The XML is cleartext. An XML parser can read it and do with it whatever you want. Your point was valid for doc, but is mute now.

And the font can be replaced, too.
Of course, standards evolve. But if the user base is large, someone will be interested to find a solution.

You’re probably not finding much because you’re treating the *.dtBase2 file as a proprietary black box, when in fact it’s more like a shoebox; DEVONthink stores your documents inside it in their original formats.

As someone already pointed out in this thread, whether your files remain readable in the long run depends on the availability of the software used to create your documents

I’m seeing three key factors:

  1. Access to a Mac
    1. Outside your control.
  2. Availability of the original applications
    1. e.g., Acrobat, Word, Excel
    2. Outside of your control.
  3. Your ability to preserve the data itself
    1. This is within your control.
    2. Follow the 3-2-1 backup rule and use RAID1 for basic two-disk setups.
    3. or RAID6 for more complex storage arrays.

3-2-1- rule: Three copies of your data, on two different media, one copy off-site.

Of course, if you’re aiming for true archival longevity, only parchment has a proven track record of surviving a few thousand years.

Might be time to start copying your most important files by hand… :wink:

5 Likes

Zoran:

Excellent! This is exactly the answer I was looking for. I greatly appreciate your contribution!

1 Like

The assumption of long-term readability is deceptively optimistic, especially with proprietary file formats. DOCX and PDF may feel stable now - and a lot of techbro’s call it even a worldwide, industry standard - but they’re still bound to the whims of software ecosystems, encoding standards, and even corporate priorities. Your Word 5.1 experience is a perfect example: once ubiquitous, now borderline archaeological.

The embedded XML in DOCX is a saving grace for forensic recovery, but only if you know how to dig. PDFs are worse in that regard: often binary, versioned, and dependent on rendering engines that evolve or disappear. Periodic re-saving helps, but it’s a form of active curation, not passive preservation.

This is why archivists lean toward open, text-based formats and why institutions invest in migration pipelines and format registries. Leaving files untouched for decades is like burying them in amber: they might survive, but you’ll need specialized tools to extract them.

I suppose you could read my post as a sales pitch for open standards and Open Source in general.

On a side note, here’s a reminder that nothing is eternal, even if it has survived millennia: Cuneiform - Wikipedia and The extinction of cuneiform writing : CSMC : University of Hamburg .

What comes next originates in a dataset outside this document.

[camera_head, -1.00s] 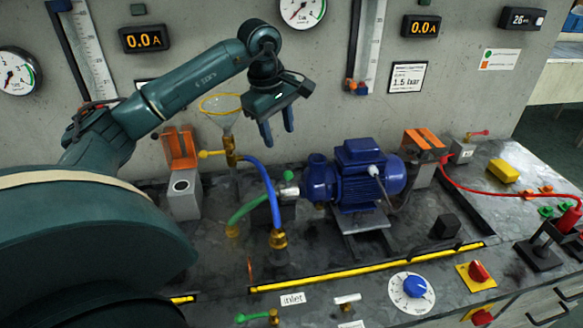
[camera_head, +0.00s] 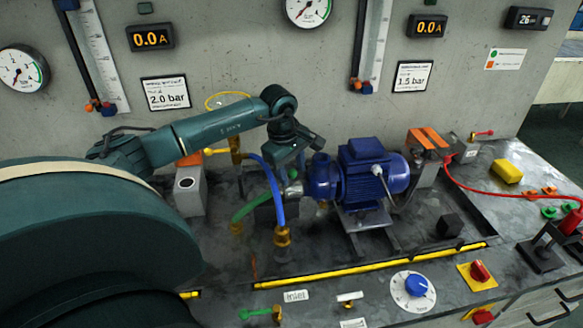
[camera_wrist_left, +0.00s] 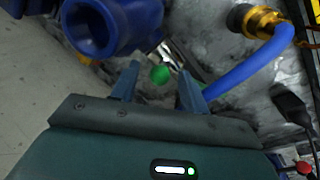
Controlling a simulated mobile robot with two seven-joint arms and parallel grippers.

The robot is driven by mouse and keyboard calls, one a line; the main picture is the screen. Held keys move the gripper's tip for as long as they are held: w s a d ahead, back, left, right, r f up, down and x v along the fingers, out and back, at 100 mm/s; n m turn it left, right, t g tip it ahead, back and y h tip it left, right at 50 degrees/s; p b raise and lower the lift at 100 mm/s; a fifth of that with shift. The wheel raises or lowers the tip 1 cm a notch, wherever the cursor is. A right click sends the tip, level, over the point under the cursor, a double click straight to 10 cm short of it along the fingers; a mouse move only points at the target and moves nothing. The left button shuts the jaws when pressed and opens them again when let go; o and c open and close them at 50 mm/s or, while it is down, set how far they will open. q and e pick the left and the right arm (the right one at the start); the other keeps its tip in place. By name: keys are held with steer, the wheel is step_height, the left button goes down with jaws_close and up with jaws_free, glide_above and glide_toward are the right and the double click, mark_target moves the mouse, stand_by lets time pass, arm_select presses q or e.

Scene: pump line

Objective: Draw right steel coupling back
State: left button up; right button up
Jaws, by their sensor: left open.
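The steel coupling (camera_head: 294,189) is a short silvery piece at the left end of the blue pump (camera_head: 368,178), partly hidden by my left gripper (camera_head: 291,172) in the head view. My left gripper is open, reaching down just above and beside the coupling. In the left wrist view its two blue-grey fingers (camera_wrist_left: 157,88) stand apart, with a green round end (camera_wrist_left: 160,74) showing between them. The pump's open blue port (camera_wrist_left: 92,26) is at the upper left there. I cannot tell whether a finger touches the coupling. My right gripper is not in view.
A blue hose (camera_head: 275,195) with a brass end (camera_head: 282,240) runs close beside the left gripper, and a green hose (camera_head: 252,208) lies left of it. A yellow strip (camera_head: 370,266) crosses the bench front. The bench is fairly clear in front of the pump.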

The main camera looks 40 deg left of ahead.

It seems to me that the challenging/unknown part is survival of the data itself - Will a thumb drive or SSD retain data for decades, will Dropbox/GDrive/iCLoud retain data or even exist decades from now, etc.

The availability of current computing equipment as vintage used computers into the future is nearly certain.

2 Likes

Docx and PDF are published standards. As long as we know to read the (binary) data, we can write software to decipher it. Provided that we’re also able to read and understand the standards, that is.

3 Likes

I have a rather different attitude to this problem. I’m assuming that in twenty years: a) I will certainly be dead; b) nobody else will have the remotest interest in the files I have collected.

Some months ago a man who lived opposite me died. His family hired a skip and threw everything from his house into it. It made me reflect on how differently we value things.

I have done a lot of historical research in archives, so I appreciate the value of preserving documents. But when it comes to my own material, I don’t expect it to be useful to others. But that is just my personal judgement about my own situation.

6 Likes

That’s a valid point. I’ve admittedly taken it for granted, since periodic format migration is baked into my backup routine.

Following the 3-2-1 rule (or even a partial version), any storage upgrade typically includes a refresh of the underlying format support, if only because newer media demands it. But you’re absolutely right: if files are left untouched for years, readability isn’t guaranteed. Iomega Zip disks come to mind…

I’ll revise my post to reflect that.

Digital preservation always reminds me that “technological progress” doesn’t necessarily mean durability. It depends on your vantage point. We chase performance - faster, smaller, cheaper - but long-term storage gets sidelined. Hard drives have mechanical failure points, SSDs and NVMe degrade silently, DVDs and tapes are clunky, and that’s before we even get to bitrot or data corruption.

And then there’s the psychological toll: the low-grade anxiety that your data might vanish, and the constant vigilance to prevent it.

The contrast is striking. I have a box of handwritten documents from my great-grandfather, dating back to 1840s; still perfectly legible. Will the digital files I create today survive the same span? I’m not so sure.